An automatic control system for the control of the room temperature could involve a temperature sensor, after suitable signal conditioning, feeding an electrical signal to the input of a computer where it is compared with the set value and an error signal generated. This is then acted on by the computer to give at its output a signal, which, after suitable signal conditioning, might be used to control a heater and hence the room temperature. Such a system can readily be programmed to give different temperatures at different times of the day.

Figure 2 shows an example of a simple control system used to maintain a constant water level in a tank. The reference value is the initial setting of the lever arm arrangement so that it just cuts off the water supply at the required level. When water is drawn from the tank the float moves downwards with the water level. This causes the lever arrangement to rotate and so allows water to enter the tank. This flow continues until the ball has risen to such a height that it has moved the lever arrangement to cut off the water supply. It is a closed-loop control system with the elements being:

1. Controlled variable - water level in tank
2. Reference value - initial setting of the float and lever position
3. Comparison element - the lever
4. Error signal - the difference between the actual and initial settings of the lever position
5. Control unit - the pivoted lever
6. Correction unit - the flap opening of closing the water supply
7. Process - the water level in the tank
8. Measuring device - the floating ball and lever.

The above is an example of a closed-loop control system involving just mechanical elements. We could, however, have controlled the liquid level by means of an electronic control system. We thus might have had a level sensor supplying an electrical signal, which is used, after suitable signal conditioning, as an input to a computer where it is compared with a set value signal and the difference between them, the error signal, then used to give an appropriate response from the computer output. This is then, after suitable signal conditioning, used to control the movement of an actuator in a flow control valve and so determine the amount of water fed into the tank.

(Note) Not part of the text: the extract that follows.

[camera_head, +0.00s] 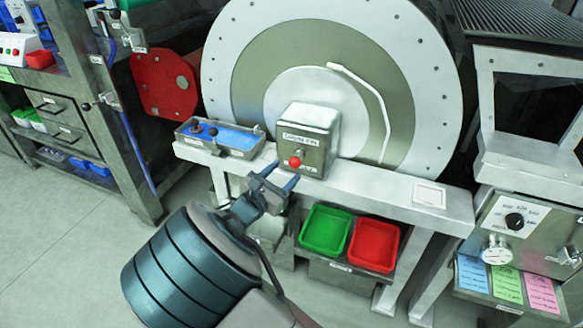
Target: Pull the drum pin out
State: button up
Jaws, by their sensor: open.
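A large round drum (330,42) with a white rim and olive ring stands upright behind a grey bench. In front of it sits a grey box (312,128) with a label I cannot read surely. A round red knob (295,162) shows on the box's front; it looks like the head of the drum pin, but I cannot be sure. The pin's shaft is not visible. My gripper (281,176) is open, its two blue-grey fingers pointing at the box just below the red knob. Nothing shows between the fingers; I cannot tell whether they touch the box.
A blue-lined tray (236,139) with small knobbed parts stands on the bench (384,190), left of the box. A green bin (326,230) and a red bin (374,245) sit below. A control panel (520,222) is at right. The bench right of the box is mostly clear.

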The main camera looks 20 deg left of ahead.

Figure 3 shows a simple automatic control system for the speed of rotation of a shaft. A potentiometer is used to set the reference value, i.e. what voltage is supplied to the differential amplifier as the reference value for the required speed of rotation. The differential amplifier is used to both compare and amplify the difference between the reference and feedback values, i.e. it amplifies the error signal. The amplified error signal is then fed to a motor, which in turn adjusts the speed of rotating shaft.

The speed of the rotating shaft is measured using a tachogenerator, connected to the rotating shaft by means of a pair of bevel gears. The signal from the tachogenerator is then fed back to the differential amplifier.

Sequential controllers

There are many situations where control is exercised by items being switched on or off at particular preset times of values in order to control processes and give a step sequence of operations. For example, after step 1 is complete then step 2 starts, when step 2 is complete then step 3 starts, etc.

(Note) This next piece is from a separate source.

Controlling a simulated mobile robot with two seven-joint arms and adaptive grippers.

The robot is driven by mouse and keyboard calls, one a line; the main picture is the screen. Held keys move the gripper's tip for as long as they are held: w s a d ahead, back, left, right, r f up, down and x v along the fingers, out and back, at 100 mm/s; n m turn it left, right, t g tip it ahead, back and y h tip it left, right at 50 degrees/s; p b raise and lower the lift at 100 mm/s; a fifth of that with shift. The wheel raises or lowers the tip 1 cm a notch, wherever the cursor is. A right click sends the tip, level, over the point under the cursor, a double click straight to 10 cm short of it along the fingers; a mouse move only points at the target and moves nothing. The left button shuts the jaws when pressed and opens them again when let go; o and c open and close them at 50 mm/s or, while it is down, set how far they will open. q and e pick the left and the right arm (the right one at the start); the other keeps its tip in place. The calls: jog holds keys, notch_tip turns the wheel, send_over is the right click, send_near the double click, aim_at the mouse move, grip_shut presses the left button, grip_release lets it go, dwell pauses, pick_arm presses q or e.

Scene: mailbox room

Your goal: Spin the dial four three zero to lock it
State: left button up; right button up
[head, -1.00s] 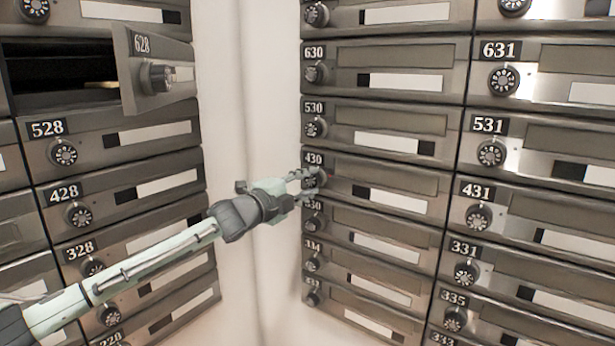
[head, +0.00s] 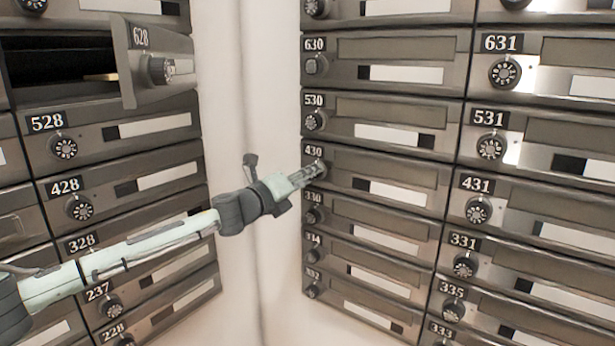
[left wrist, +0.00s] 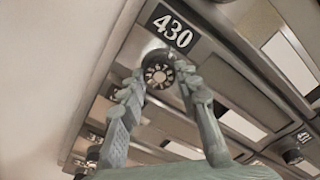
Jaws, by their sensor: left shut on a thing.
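The mailbox labelled 430 (head: 385,163) is in the left column of the right-hand bank in the head view. Its label (left wrist: 170,27) is sharp in the left wrist view. Its round black dial with pale marks (left wrist: 158,73) sits just below the label. My left gripper (head: 318,171) reaches the dial from the left. In the left wrist view its two fingers (left wrist: 160,82) stand on either side of the dial and are shut on it. In the head view the fingers partly hide the dial. My right gripper is not in view.
The door of mailbox 628 (head: 155,65) hangs open at the upper left. Closed mailboxes with similar dials surround 430, with 530 (head: 375,120) above and 431 (head: 540,200) to the right. A bare pale wall corner (head: 240,90) lies between the banks.

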The term sequential control is used when control is such that actions and strictly ordered in a time of event driven sequence. Such control could be obtained by an electrical circuit with sets of relays or cam-operated switches, which are wired up in such a way as to give the required sequence. Such hard-wired circuits are now more likely to have been replaced by a microprocessor-controlled system, with the sequencing being controlled by means of a software program.

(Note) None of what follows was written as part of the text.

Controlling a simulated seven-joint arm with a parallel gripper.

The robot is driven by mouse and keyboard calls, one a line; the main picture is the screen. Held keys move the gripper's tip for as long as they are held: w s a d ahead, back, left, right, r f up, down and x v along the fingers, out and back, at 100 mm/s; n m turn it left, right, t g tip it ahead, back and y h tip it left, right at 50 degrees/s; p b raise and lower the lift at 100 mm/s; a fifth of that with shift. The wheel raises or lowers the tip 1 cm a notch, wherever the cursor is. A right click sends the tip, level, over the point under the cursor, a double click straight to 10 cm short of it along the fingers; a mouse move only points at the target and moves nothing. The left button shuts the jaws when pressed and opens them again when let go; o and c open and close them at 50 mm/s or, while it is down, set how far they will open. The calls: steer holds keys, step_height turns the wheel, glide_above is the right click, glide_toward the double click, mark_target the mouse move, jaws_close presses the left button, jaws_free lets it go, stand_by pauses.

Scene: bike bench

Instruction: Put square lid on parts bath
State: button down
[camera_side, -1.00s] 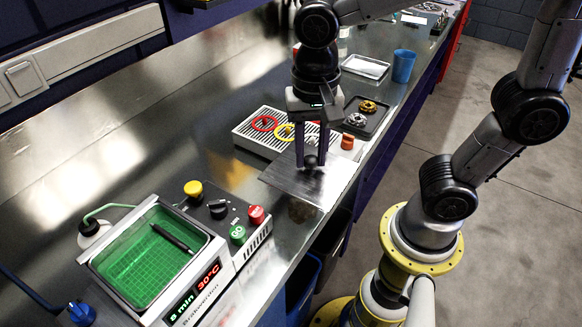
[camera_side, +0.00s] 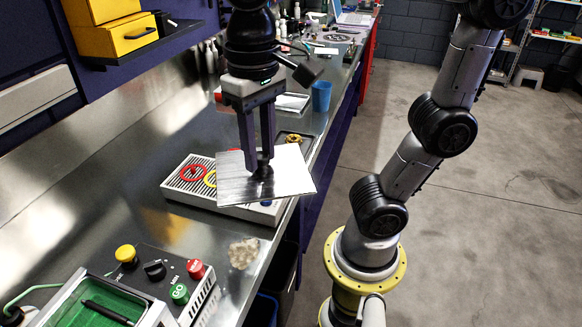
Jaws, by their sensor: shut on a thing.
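The square lid (camera_side: 292,178) is a flat metal plate with a dark knob in its middle. My gripper (camera_side: 258,165) is shut on the lid's knob and holds the plate raised over the bench, above the right part of the drain rack. The parts bath (camera_side: 92,303) is at the bottom left, partly cut off by the picture edge. It is open on top, with green liquid and a dark pen-like object (camera_side: 105,312) in it. The lid is apart from the bath, farther back along the bench.
The drain rack (camera_side: 180,198) holds a red ring (camera_side: 194,173) and a yellow ring (camera_side: 210,179). Bath controls include a yellow knob (camera_side: 126,254) and red button (camera_side: 195,268). A crumpled beige thing (camera_side: 243,253) lies on the bench. A blue cup (camera_side: 321,96) stands farther back.

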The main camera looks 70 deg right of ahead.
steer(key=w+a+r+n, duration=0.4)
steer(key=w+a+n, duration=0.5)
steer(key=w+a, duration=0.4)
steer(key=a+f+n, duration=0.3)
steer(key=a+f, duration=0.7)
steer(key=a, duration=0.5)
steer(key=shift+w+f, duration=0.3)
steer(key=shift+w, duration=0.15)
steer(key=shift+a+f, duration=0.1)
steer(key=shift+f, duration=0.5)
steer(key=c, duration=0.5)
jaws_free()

Figure 4 shows the basic washing machine system and gives a rough idea of its constituent elements. The system that used to be used for the washing machine controller was a mechanical system, which involved a set of cam-operated switches, i.e. mechanical switches. Figure 4 shows the basic principle of one such switch. When the machine is switched on, a small electric motor slowly rotates its shaft, giving an amount of rotation proportional to time. Its rotation turns the controller cams so that each in turn operates electrical switches and so switches on circuits in the correct sequence. The contour of a cam determines the time at which it operates a switch. Thus the contours of the cams are the means by which the program is specified and stored in the machine. The sequencer of instructions and the instructions used in a particular washing program are determined by the set of cams chosen. With modern washing machines the controller is a microprocessor and the program is not supplied by the mechanical arrangement of cams but by a software program.

For the pre-wash cycle an electrically operated valve is opened when a current is supplied and switched off when it ceases. This valve allows cold water into the drum for a period of time determined by the profile of the cam or the output from the microprocessor used to operate its switch. However, since the requirement is a specific level of water in the washing machine drum, there needs to be another mechanism which will stop the water going into the tank, during the permitted time, when it reaches the required level. A sensor is used to give a signal when the water level has reached the preset level and give an output from the microprocessor, which is used to switch off the current to the valve. In the case of a cam-controlled valve, the sensor actuates a switch, which closes the valve admitting water to the washing machine drum. When this event is completed the microprocessor, or the rotation of the cams, initiates a pump to empty the drum. For the main wash cycle, the microprocessor gives an output, which starts when the pre-wash part of the program is completed; in the case of the cam-operated system the cam has a profile such that it starts in operation when the pre-wash cycle is completed. It switches a current into a circuit to open a valve to allow cold water into the drum. This level is sensed and the water shut off when the required level is reached. The microprocessor or cams then supply a current to activate a switch, which applies a larger current to an electric heater to heat the water. A temperature sensor is used to switch off the current when the water temperature reaches the preset value. The microprocessor or cams then switch on the drum motor to rotate the drum. This will continue for the time determined by the microprocessor or cam profile before switching off. Then the microprocessor or a cam switches on the current to a discharge pump to empty the water from the drum.

The rinse part of the operation is now switched as a sequence of signals to open valves, which allow cold water into the machine, switch it off, operate the motor to rotate the drum, operate a pump to empty the water from the drum, and repeat this sequence a number of times.

The final part of the operation is when the microprocessor or a cam switches on just the motor, at a higher speed than for the rinsing, to spin the clothes.